Manipulation episode records:
— Start —
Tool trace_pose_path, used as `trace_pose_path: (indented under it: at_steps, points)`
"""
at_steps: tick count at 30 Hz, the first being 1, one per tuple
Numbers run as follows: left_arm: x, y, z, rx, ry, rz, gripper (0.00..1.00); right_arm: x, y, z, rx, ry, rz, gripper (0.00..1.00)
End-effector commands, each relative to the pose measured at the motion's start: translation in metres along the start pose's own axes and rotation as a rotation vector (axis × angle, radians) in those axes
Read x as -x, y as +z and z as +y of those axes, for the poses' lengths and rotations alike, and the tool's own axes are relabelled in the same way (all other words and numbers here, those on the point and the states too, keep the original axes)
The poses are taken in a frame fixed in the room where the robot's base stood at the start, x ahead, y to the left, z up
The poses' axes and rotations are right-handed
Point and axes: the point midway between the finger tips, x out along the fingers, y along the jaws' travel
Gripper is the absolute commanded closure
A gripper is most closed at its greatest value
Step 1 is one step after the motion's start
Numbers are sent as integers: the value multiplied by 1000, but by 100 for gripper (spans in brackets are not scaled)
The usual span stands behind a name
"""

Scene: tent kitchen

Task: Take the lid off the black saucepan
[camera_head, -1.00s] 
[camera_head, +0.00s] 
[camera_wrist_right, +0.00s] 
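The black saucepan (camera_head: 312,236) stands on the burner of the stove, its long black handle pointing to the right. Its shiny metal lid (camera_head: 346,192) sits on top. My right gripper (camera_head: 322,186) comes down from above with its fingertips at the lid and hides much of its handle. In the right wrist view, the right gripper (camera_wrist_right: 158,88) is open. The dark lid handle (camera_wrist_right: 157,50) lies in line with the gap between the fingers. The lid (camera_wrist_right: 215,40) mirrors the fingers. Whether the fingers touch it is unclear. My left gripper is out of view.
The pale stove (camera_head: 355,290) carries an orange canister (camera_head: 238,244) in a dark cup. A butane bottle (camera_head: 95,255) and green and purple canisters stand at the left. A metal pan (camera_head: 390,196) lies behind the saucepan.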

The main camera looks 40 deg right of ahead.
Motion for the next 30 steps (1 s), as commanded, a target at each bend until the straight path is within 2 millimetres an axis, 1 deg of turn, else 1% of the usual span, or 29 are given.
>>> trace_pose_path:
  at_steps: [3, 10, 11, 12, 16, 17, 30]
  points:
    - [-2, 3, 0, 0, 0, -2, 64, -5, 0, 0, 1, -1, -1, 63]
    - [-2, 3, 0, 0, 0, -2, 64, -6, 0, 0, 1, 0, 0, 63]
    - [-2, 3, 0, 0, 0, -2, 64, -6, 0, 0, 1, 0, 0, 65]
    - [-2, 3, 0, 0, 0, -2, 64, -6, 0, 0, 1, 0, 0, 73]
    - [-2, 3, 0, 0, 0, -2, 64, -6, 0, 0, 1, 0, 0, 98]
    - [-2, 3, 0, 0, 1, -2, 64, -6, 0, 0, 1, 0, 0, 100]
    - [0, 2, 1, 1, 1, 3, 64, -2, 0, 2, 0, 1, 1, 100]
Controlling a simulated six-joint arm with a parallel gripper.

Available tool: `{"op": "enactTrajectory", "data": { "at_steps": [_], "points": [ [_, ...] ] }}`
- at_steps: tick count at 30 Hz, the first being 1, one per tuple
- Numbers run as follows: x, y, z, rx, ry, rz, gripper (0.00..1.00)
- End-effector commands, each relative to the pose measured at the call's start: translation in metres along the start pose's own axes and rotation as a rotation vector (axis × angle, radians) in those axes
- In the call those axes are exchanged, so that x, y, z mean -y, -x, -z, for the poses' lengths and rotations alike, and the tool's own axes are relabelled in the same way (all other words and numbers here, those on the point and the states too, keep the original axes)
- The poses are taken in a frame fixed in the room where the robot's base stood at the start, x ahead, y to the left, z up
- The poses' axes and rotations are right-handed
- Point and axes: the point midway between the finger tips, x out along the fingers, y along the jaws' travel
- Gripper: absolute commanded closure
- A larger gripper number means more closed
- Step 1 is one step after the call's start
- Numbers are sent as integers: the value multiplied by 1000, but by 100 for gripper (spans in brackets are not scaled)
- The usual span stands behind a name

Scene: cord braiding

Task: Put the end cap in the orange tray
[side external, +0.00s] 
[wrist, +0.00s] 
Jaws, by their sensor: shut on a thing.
— End —
Copy each line of the listing that holds the word "tuple".

• **Result**:
at_steps: tick count at 30 Hz, the first being 1, one per tuple
- at_steps: tick count at 30 Hz, the first being 1, one per tuple

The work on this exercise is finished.